The ERB balancing account records the benefits and costs associated with ERBs that are provided to, or received from, customers. This account ensures that customers receive the benefits of the net amount of energy supplier refunds, claim offsets, and other credits received by the Utility after the second series of ERBs was issued.

At June 30, 2010 and December 31, 2009, “other” included the California Department of Water Resources (“DWR”) power charge collection balancing account, which ensures amounts collected from customers for DWR-delivered power are remitted to the DWR; balancing accounts that track recovery of the authorized revenue requirements and costs related to the SmartMeterTM advanced metering project; and balancing accounts that track recoverable hazardous substance clean-up costs incurred by the Utility.

NOTE 4: DEBT

PG&E Corporation

Convertible Subordinated Notes

PG&E Corporation issued 16,370,779 shares of common stock upon conversion of the $247 million principal amount of PG&E Corporation’s 9.50% Convertible Subordinated Notes at a conversion price of $15.09 per share between June 23 and June 29, 2010. These notes were no longer outstanding at June 30, 2010.

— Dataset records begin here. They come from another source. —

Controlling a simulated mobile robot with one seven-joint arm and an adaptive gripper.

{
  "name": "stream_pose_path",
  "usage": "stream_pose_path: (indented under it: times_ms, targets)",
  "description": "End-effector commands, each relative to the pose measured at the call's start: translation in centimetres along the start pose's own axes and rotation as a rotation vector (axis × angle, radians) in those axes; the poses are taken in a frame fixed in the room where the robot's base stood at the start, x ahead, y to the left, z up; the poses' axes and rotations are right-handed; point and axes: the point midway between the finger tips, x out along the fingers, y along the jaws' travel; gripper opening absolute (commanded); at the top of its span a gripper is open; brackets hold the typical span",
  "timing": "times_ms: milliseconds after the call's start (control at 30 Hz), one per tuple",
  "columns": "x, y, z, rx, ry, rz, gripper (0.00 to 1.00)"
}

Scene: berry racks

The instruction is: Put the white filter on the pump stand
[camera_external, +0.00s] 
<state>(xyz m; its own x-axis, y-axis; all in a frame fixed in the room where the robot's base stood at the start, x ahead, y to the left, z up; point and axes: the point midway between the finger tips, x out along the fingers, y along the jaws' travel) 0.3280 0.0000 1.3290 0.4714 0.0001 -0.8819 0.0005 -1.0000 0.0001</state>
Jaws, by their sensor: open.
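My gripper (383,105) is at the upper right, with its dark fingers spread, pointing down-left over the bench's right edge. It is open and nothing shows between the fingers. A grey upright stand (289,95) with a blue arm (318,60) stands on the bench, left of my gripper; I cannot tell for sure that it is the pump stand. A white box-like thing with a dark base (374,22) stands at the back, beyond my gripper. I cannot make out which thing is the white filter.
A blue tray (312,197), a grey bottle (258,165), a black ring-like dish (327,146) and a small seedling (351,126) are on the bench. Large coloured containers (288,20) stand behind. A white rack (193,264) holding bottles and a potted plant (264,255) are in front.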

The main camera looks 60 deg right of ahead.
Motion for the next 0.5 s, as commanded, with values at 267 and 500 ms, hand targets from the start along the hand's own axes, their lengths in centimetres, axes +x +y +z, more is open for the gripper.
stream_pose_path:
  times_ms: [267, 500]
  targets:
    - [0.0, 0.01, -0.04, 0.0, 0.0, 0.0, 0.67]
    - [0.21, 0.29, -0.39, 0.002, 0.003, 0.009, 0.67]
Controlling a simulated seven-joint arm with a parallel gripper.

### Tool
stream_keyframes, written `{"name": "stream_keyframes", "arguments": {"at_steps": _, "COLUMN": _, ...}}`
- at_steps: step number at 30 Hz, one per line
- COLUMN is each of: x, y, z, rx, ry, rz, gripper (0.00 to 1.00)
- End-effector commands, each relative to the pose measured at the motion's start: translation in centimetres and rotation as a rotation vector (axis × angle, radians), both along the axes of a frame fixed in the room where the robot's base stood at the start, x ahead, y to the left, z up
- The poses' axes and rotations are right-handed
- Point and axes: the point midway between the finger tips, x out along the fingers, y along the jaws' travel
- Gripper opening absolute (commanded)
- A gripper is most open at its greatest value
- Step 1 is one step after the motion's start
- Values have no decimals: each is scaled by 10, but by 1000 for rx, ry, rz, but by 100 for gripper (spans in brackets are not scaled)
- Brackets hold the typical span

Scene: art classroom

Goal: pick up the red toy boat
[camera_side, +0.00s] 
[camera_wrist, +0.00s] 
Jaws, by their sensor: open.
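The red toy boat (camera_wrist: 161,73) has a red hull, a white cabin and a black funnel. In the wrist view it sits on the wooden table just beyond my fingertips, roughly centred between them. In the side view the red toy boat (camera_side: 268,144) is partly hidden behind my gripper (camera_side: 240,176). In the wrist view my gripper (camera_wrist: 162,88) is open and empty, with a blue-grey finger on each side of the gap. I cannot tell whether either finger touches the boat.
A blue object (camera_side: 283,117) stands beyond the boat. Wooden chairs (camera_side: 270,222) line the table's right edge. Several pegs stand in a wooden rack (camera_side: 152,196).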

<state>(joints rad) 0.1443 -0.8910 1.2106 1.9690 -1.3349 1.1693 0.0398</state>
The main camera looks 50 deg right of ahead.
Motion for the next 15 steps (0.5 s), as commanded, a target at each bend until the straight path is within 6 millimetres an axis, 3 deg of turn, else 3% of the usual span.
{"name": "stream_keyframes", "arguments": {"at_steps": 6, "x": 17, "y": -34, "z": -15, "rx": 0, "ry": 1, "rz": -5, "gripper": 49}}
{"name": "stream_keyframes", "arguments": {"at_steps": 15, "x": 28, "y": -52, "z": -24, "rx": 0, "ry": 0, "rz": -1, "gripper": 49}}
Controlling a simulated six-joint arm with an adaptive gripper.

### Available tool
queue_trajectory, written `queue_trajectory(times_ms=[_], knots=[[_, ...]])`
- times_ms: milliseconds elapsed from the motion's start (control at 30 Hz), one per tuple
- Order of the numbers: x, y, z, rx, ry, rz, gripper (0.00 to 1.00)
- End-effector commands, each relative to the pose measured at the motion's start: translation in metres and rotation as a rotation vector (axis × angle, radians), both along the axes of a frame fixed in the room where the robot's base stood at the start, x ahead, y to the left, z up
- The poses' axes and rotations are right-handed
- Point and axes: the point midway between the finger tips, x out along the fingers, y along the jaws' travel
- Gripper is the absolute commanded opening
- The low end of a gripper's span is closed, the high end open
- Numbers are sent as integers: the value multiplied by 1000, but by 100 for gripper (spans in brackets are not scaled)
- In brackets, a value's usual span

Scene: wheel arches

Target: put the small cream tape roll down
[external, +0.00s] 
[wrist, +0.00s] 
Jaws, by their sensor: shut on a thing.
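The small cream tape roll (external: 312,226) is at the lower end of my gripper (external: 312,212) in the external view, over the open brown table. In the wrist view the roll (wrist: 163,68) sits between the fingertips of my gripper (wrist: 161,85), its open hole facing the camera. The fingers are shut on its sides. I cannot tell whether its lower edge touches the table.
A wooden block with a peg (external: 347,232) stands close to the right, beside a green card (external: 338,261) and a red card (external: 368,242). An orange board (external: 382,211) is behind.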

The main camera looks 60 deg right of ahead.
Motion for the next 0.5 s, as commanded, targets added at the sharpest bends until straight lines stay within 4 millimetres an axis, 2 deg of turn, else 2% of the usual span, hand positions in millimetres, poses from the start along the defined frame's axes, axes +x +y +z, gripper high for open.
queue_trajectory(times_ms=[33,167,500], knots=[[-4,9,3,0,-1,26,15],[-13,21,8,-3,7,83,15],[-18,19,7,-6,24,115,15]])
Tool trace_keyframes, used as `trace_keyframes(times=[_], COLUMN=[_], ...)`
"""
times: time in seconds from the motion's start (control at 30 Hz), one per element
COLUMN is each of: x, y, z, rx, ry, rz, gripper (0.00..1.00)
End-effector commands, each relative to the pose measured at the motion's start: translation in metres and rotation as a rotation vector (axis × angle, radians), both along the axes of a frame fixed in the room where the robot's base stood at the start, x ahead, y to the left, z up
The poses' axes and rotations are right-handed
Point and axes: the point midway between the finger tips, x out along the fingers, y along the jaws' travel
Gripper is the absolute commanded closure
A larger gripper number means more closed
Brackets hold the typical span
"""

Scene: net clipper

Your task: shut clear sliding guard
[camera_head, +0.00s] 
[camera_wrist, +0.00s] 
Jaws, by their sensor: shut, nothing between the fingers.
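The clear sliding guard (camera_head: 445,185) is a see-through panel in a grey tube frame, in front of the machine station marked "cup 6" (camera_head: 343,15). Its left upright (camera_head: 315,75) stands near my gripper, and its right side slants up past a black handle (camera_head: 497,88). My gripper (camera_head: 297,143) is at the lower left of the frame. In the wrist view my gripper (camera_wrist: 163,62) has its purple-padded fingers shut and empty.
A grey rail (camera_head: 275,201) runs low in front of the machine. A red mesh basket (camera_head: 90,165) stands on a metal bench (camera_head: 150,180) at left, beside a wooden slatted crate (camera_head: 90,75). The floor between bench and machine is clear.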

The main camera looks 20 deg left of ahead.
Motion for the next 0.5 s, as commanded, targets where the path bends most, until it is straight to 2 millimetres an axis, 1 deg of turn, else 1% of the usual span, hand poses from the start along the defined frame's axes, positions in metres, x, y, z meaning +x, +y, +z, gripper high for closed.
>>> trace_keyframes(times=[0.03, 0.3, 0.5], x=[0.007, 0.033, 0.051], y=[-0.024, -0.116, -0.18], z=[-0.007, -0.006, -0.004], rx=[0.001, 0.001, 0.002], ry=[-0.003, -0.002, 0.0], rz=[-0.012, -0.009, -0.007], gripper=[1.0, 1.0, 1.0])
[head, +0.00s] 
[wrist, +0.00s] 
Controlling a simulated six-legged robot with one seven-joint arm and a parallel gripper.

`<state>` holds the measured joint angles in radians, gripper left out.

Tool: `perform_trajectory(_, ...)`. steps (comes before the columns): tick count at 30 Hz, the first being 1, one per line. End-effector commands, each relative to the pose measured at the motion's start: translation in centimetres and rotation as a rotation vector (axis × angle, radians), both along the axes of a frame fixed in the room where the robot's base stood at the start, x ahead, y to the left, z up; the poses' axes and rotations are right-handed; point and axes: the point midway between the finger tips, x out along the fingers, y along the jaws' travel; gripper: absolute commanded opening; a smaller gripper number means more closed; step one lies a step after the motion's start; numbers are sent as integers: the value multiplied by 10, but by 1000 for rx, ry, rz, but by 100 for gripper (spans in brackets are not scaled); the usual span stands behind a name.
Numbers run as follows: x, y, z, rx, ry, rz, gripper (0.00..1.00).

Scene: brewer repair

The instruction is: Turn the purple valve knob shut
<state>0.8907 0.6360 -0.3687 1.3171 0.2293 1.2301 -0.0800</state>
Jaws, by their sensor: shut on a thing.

In addition to conversion rights, the holders of the Convertible Subordinated Notes were entitled to receive “pass-through dividends” determined by multiplying the cash dividend paid by PG&E Corporation per share of common stock by a number equal to the principal amount of the Convertible Subordinated Notes divided by the conversion price. In the six months ended June 30, 2010, PG&E Corporation paid $14 million of pass-through dividends. The payment of pass-through dividends is recognized as an operating cash flow in PG&E Corporation’s Condensed Consolidated Statement of Cash Flows. Changes in the fair value of the dividend participation rights, which are treated as a derivative, are recognized in PG&E Corporation’s Condensed Consolidated Statement of Income as a non-operating expense or income. (See Note 7 below for further discussion of these instruments.)

Credit Facilities

At June 30, 2010, PG&E Corporation had $30 million of cash borrowings outstanding under its $187 million revolving credit facility which had an average interest rate of 0.70%.

Utility

Senior Notes

On April 1, 2010, the Utility issued $250 million principal amount of 5.8% Senior Notes due March 1, 2037.

Pollution Control Bonds

On April 8, 2010, the California Infrastructure and Economic Development Bank issued $50 million of tax-exempt pollution control bonds series 2010E due on November 1, 2026 and loaned the proceeds to the Utility. The proceeds were used to refund the corresponding related series of pollution control bonds issued in 2005 which were repurchased by the Utility in 2008. The series 2010E bonds bear interest at 2.25% per year through April 1, 2012 and are subject to mandatory tender on April 2, 2012 at a price of 100% of the principal amount plus accrued interest. Thereafter, this series of bonds may be remarketed in a fixed or variable rate mode. Interest is payable semi-annually in arrears on April 1 and October 1.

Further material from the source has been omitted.